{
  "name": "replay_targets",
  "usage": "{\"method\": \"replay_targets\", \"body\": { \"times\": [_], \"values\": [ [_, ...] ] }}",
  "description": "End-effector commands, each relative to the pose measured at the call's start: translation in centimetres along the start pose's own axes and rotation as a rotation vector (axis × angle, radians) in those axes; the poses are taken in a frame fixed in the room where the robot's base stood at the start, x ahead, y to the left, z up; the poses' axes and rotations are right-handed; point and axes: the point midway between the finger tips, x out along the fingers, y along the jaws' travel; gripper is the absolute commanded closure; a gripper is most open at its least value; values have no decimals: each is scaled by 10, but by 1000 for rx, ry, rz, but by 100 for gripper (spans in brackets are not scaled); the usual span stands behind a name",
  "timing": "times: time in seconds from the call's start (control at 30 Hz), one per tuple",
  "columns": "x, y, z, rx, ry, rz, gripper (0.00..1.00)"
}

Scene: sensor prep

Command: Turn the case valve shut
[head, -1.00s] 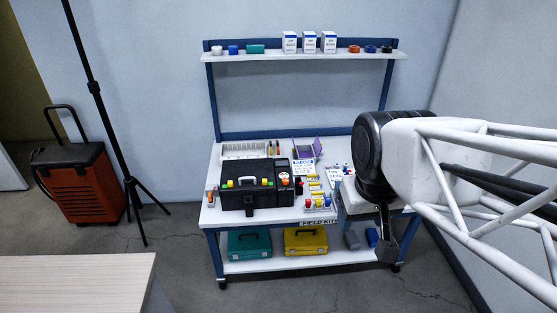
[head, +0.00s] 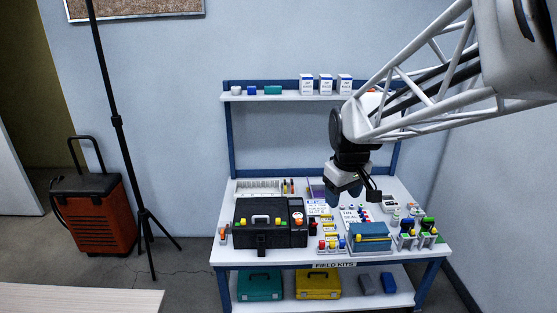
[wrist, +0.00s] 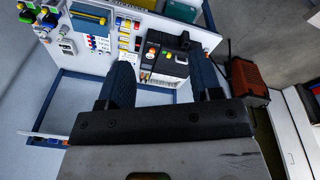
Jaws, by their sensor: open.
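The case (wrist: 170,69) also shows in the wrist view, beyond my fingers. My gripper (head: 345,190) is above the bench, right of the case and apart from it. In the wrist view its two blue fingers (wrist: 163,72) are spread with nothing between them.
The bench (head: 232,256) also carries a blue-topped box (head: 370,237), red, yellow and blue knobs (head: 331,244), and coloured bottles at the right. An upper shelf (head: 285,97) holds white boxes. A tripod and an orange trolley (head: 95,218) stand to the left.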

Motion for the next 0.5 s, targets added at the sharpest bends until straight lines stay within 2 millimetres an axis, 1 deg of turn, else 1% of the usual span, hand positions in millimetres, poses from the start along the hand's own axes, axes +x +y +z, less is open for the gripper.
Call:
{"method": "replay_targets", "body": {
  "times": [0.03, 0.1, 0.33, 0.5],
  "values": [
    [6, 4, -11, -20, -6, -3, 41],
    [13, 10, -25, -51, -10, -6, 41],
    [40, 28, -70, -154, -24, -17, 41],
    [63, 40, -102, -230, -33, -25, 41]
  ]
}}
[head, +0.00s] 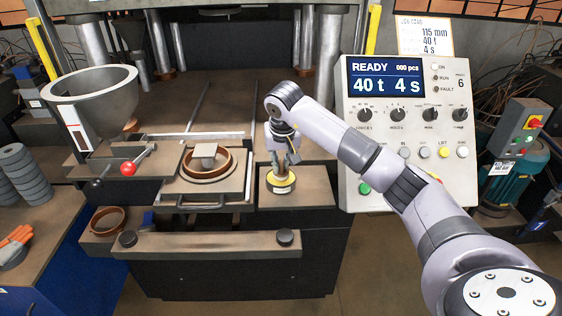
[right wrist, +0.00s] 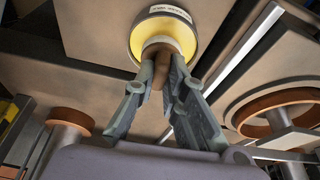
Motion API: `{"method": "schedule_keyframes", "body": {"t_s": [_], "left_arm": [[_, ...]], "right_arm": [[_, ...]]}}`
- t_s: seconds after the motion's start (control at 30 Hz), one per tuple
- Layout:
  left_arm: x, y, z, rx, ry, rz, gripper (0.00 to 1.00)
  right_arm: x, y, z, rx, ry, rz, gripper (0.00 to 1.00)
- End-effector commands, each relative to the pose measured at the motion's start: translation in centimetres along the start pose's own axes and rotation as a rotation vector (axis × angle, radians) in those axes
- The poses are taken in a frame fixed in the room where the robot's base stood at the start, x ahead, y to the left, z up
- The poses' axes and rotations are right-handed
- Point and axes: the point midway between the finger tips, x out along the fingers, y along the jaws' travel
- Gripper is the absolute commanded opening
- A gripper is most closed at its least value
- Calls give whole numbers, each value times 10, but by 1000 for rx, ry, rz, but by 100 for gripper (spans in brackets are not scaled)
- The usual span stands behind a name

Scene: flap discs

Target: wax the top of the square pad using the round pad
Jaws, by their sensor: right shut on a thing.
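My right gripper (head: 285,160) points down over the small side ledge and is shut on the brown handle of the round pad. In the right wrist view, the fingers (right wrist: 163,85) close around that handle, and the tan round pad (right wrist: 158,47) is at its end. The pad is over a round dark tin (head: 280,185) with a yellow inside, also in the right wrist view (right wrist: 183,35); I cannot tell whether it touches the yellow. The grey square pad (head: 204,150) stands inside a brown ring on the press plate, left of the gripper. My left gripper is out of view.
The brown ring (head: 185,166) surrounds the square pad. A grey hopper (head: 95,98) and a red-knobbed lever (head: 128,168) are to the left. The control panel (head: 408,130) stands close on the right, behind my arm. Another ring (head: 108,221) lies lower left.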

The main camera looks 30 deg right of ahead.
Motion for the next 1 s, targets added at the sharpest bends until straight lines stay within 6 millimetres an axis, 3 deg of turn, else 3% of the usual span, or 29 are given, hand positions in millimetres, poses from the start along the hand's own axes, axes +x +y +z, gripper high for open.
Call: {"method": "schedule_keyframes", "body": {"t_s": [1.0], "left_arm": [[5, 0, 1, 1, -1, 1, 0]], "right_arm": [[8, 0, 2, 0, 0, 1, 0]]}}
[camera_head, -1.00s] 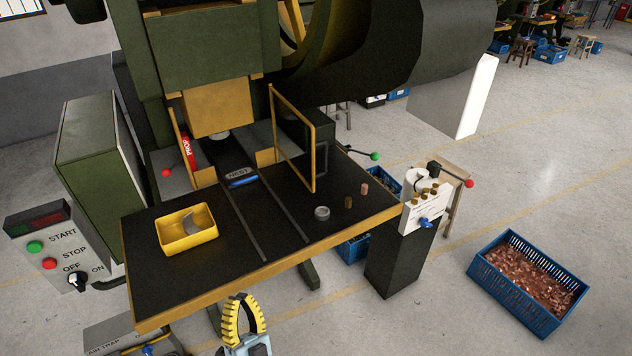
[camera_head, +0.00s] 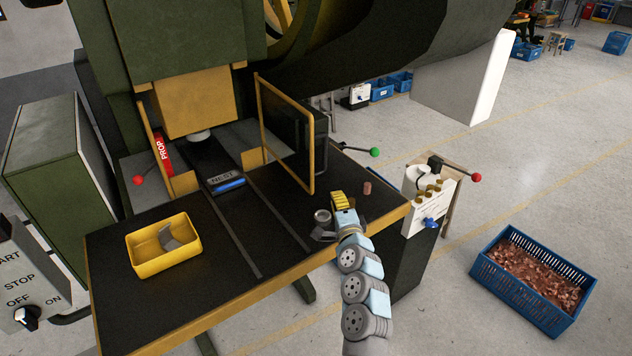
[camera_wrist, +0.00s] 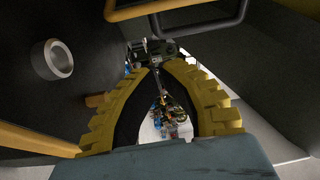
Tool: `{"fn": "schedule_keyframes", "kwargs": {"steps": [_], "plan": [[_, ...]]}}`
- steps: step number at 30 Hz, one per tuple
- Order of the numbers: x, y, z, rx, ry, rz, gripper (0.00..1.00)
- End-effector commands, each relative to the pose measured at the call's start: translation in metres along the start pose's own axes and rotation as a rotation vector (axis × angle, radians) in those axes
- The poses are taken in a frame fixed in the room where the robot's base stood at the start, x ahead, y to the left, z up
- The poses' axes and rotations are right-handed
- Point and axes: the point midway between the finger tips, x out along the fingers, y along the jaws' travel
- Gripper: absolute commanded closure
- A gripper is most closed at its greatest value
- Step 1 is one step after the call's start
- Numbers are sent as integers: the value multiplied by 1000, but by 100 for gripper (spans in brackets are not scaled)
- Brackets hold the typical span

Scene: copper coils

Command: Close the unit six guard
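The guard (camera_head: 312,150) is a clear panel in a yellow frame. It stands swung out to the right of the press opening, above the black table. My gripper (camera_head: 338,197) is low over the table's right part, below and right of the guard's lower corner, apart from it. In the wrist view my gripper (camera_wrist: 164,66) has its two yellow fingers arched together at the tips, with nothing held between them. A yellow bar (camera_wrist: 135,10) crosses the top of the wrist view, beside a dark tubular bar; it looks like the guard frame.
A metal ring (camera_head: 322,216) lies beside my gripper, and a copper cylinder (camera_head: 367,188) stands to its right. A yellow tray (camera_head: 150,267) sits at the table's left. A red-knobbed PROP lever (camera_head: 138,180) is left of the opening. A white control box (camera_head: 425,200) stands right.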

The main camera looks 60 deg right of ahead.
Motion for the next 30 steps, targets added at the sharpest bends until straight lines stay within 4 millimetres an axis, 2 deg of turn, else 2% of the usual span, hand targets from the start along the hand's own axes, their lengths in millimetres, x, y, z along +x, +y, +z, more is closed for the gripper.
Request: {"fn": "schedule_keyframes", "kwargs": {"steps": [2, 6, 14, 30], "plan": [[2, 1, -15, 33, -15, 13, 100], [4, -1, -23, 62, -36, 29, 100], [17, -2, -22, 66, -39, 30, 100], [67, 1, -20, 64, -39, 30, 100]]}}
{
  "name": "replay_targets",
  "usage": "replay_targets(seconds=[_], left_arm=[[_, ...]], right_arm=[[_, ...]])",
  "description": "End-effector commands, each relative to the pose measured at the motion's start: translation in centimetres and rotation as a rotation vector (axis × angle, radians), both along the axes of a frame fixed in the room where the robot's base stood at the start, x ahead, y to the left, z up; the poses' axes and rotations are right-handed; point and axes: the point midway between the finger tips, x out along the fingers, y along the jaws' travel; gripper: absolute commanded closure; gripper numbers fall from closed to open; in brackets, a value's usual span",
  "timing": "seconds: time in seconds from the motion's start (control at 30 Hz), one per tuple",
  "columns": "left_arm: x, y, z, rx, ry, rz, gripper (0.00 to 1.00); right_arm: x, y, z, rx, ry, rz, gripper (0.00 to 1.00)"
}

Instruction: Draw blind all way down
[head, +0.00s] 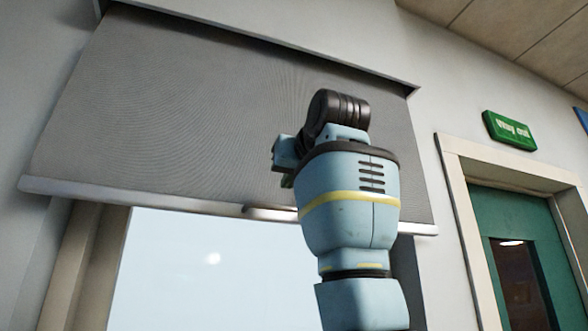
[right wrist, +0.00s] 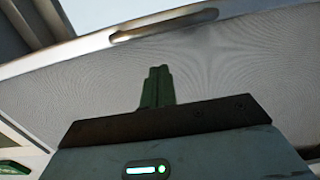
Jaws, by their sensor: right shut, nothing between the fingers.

Exercise details: Nothing in the entries should change as you copy them, except that the pictures are left out.

The solution:
{
  "name": "replay_targets",
  "usage": "{\"method\": \"replay_targets\", \"body\": { \"times\": [_], \"values\": [ [_, ...] ] }}",
  "description": "End-effector commands, each relative to the pose measured at the call's start: translation in centimetres along the start pose's own axes and rotation as a rotation vector (axis × angle, radians) in those axes; the poses are taken in a frame fixed in the room where the robot's base stood at the start, x ahead, y to the left, z up; the poses' axes and rotations are right-handed; point and axes: the point midway between the finger tips, x out along the fingers, y along the jaws' travel; gripper is the absolute commanded closure; a gripper is most open at its least value; values have no decimals: each is scaled by 10, but by 1000 for rx, ry, rz, but by 100 for gripper (spans in brackets are not scaled); the usual span stands behind a name",
  "timing": "times: time in seconds from the call's start (control at 30 Hz), one per tuple",
  "columns": "x, y, z, rx, ry, rz, gripper (0.00..1.00)"
}

Scene: sensor prep

Command: Turn the case valve shut
[head, -1.00s] 
[head, +0.00s] 
[wrist, +0.00s] 
Jaws, by their sensor: open.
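The case (wrist: 170,69) also shows in the wrist view, beyond my fingers. My gripper (head: 345,190) is above the bench, right of the case and apart from it. In the wrist view its two blue fingers (wrist: 163,72) are spread with nothing between them.
The bench (head: 232,256) also carries a blue-topped box (head: 370,237), red, yellow and blue knobs (head: 331,244), and coloured bottles at the right. An upper shelf (head: 285,97) holds white boxes. A tripod and an orange trolley (head: 95,218) stand to the left.

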Motion for the next 0.5 s, targets added at the sharpest bends until straight lines stay within 2 millimetres an axis, 1 deg of turn, else 1% of the usual span, hand positions in millimetres, poses from the start along the hand's own axes, axes +x +y +z, less is open for the gripper.
Call:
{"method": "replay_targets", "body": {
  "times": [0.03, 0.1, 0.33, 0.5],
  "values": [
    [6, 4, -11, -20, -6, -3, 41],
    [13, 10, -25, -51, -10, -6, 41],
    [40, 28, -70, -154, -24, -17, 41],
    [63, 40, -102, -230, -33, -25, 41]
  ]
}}
[head, +0.00s] 
[right wrist, +0.00s] 
Motion API: `{"method": "schedule_keyframes", "body": {"t_s": [_], "left_arm": [[_, ...]], "right_arm": [[_, ...]]}}`
- t_s: seconds after the motion's start (control at 30 Hz), one per tuple
- Layout:
  left_arm: x, y, z, rx, ry, rz, gripper (0.00 to 1.00)
  right_arm: x, y, z, rx, ry, rz, gripper (0.00 to 1.00)
- End-effector commands, each relative to the pose measured at the motion's start: translation in centimetres along the start pose's own axes and rotation as a rotation vector (axis × angle, radians) in those axes
- The poses are taken in a frame fixed in the room where the robot's base stood at the start, x ahead, y to the left, z up
- The poses' axes and rotations are right-handed
- Point and axes: the point midway between the finger tips, x out along the fingers, y along the jaws' travel
- Gripper is the absolute commanded opening
- A gripper is most closed at its least value
- Calls give whole numbers, each value times 10, but by 1000 for rx, ry, rz, but by 100 for gripper (spans in brackets are not scaled)
- The usual span stands behind a name

Scene: flap discs

Target: wax the top of the square pad using the round pad
Jaws, by their sensor: right shut on a thing.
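My right gripper (head: 285,160) points down over the small side ledge and is shut on the brown handle of the round pad. In the right wrist view, the fingers (right wrist: 163,85) close around that handle, and the tan round pad (right wrist: 158,47) is at its end. The pad is over a round dark tin (head: 280,185) with a yellow inside, also in the right wrist view (right wrist: 183,35); I cannot tell whether it touches the yellow. The grey square pad (head: 204,150) stands inside a brown ring on the press plate, left of the gripper. My left gripper is out of view.
The brown ring (head: 185,166) surrounds the square pad. A grey hopper (head: 95,98) and a red-knobbed lever (head: 128,168) are to the left. The control panel (head: 408,130) stands close on the right, behind my arm. Another ring (head: 108,221) lies lower left.

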The main camera looks 30 deg right of ahead.
Motion for the next 1 s, targets added at the sharpest bends until straight lines stay within 6 millimetres an axis, 3 deg of turn, else 3% of the usual span, or 29 are given, hand positions in millimetres, poses from the start along the hand's own axes, axes +x +y +z, gripper high for open.
Call: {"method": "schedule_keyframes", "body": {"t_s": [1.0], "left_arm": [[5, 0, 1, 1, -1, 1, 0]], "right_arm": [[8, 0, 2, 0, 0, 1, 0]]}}
[camera_head, -1.00s] 
[camera_head, +0.00s] 
[camera_wrist, +0.00s] 
Tool: `{"fn": "schedule_keyframes", "kwargs": {"steps": [_], "plan": [[_, ...]]}}`
- steps: step number at 30 Hz, one per tuple
- Order of the numbers: x, y, z, rx, ry, rz, gripper (0.00..1.00)
- End-effector commands, each relative to the pose measured at the call's start: translation in metres along the start pose's own axes and rotation as a rotation vector (axis × angle, radians) in those axes
- The poses are taken in a frame fixed in the room where the robot's base stood at the start, x ahead, y to the left, z up
- The poses' axes and rotations are right-handed
- Point and axes: the point midway between the finger tips, x out along the fingers, y along the jaws' travel
- Gripper: absolute commanded closure
- A gripper is most closed at its greatest value
- Step 1 is one step after the call's start
- Numbers are sent as integers: the value multiplied by 1000, but by 100 for gripper (spans in brackets are not scaled)
- Brackets hold the typical span

Scene: copper coils

Command: Close the unit six guard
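The guard (camera_head: 312,150) is a clear panel in a yellow frame. It stands swung out to the right of the press opening, above the black table. My gripper (camera_head: 338,197) is low over the table's right part, below and right of the guard's lower corner, apart from it. In the wrist view my gripper (camera_wrist: 164,66) has its two yellow fingers arched together at the tips, with nothing held between them. A yellow bar (camera_wrist: 135,10) crosses the top of the wrist view, beside a dark tubular bar; it looks like the guard frame.
A metal ring (camera_head: 322,216) lies beside my gripper, and a copper cylinder (camera_head: 367,188) stands to its right. A yellow tray (camera_head: 150,267) sits at the table's left. A red-knobbed PROP lever (camera_head: 138,180) is left of the opening. A white control box (camera_head: 425,200) stands right.

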The main camera looks 60 deg right of ahead.
Motion for the next 30 steps, targets added at the sharpest bends until straight lines stay within 4 millimetres an axis, 2 deg of turn, else 2% of the usual span, hand targets from the start along the hand's own axes, their lengths in millimetres, x, y, z along +x, +y, +z, more is closed for the gripper.
Request: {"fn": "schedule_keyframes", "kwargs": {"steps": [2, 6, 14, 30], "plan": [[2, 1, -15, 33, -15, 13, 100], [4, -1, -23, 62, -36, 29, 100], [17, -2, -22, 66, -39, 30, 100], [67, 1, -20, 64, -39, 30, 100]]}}
{
  "name": "replay_targets",
  "usage": "replay_targets(seconds=[_], left_arm=[[_, ...]], right_arm=[[_, ...]])",
  "description": "End-effector commands, each relative to the pose measured at the motion's start: translation in centimetres and rotation as a rotation vector (axis × angle, radians), both along the axes of a frame fixed in the room where the robot's base stood at the start, x ahead, y to the left, z up; the poses' axes and rotations are right-handed; point and axes: the point midway between the finger tips, x out along the fingers, y along the jaws' travel; gripper: absolute commanded closure; gripper numbers fall from closed to open; in brackets, a value's usual span",
  "timing": "seconds: time in seconds from the motion's start (control at 30 Hz), one per tuple",
  "columns": "left_arm: x, y, z, rx, ry, rz, gripper (0.00 to 1.00); right_arm: x, y, z, rx, ry, rz, gripper (0.00 to 1.00)"
}

Instruction: Draw blind all way down
[head, +0.00s] 
[right wrist, +0.00s] 
Jaws, by their sensor: right shut, nothing between the fingers.

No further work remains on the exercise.